Two items of note:
1. Ross Emmett's EH.Net review of The Great Persuasion: Reinventing Free Markets since the Depression by Angus Burgin (Harvard, 2012), which focuses extensively on Hayek and the Mont Pèlerin Society. Ross calls it "a subtle and nuanced history," much better than recent similar books by Stedman Jones (2012) and Mirowski and Plehwe (2009).
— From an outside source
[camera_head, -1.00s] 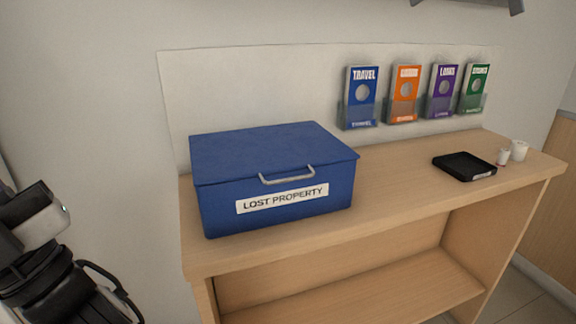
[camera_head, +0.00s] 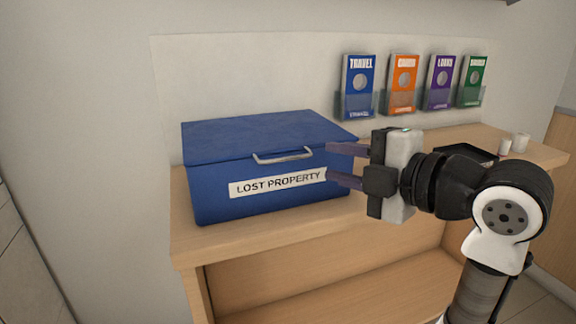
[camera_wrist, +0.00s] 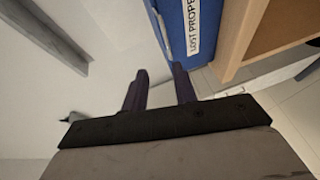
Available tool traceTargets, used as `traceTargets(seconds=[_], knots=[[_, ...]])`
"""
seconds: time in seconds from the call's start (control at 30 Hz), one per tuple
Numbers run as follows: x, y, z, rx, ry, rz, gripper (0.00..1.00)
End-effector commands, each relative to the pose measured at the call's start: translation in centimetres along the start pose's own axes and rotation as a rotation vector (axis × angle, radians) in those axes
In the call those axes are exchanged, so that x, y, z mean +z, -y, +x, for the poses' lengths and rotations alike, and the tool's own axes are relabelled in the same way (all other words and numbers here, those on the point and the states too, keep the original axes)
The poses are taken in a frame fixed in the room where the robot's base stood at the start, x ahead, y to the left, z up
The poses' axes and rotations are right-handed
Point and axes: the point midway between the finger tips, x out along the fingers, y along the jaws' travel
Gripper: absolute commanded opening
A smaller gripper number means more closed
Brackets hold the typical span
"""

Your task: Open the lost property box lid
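The blue lost property box (camera_head: 215,180) stands on the wooden counter, its lid (camera_head: 250,135) shut. A grey bar handle (camera_head: 283,157) sits at the lid's front edge, above the white "LOST PROPERTY" label (camera_head: 278,184). My gripper (camera_head: 332,161) is in front of the box's right end, to the right of the handle and apart from it. Its two dark fingers are spread with nothing between them and point left.
The wooden counter (camera_head: 215,243) has an open shelf below. A black tray (camera_head: 467,151), partly behind my arm, and white cups (camera_head: 520,143) stand at the right. Several leaflet holders (camera_head: 359,88) hang on the back panel.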

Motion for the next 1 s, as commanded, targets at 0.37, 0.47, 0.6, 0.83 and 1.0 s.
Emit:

2. A piece in National Affairs on Irving Kristol and Gertrude Himmelfarb which discusses Himmelfarb's interactions with Hayek in London in the 1930s (HT: Nicolai Foss). "Himmelfarb and Hayek discussed, among other intellectual topics, his forthcoming launch of 'an international Acton Society to promote the ideals of liberty and morality,' which became the Mont Pelerin Society. . . . Himmelfarb admired Hayek for having linked Acton to Adam Smith and the 'Manchester school.' . . . [S]he recapped Hayek's 1945 lecture at University College Dublin, in which he differentiated between the 'true individualists' of the Anglo-Scottish Enlightenment and the 'false individualists' of the Continental Enlightenment. . . . This sharp distinction between the two Enlightenments would later prove fundamental to both Himmelfarb's and Kristol's own work."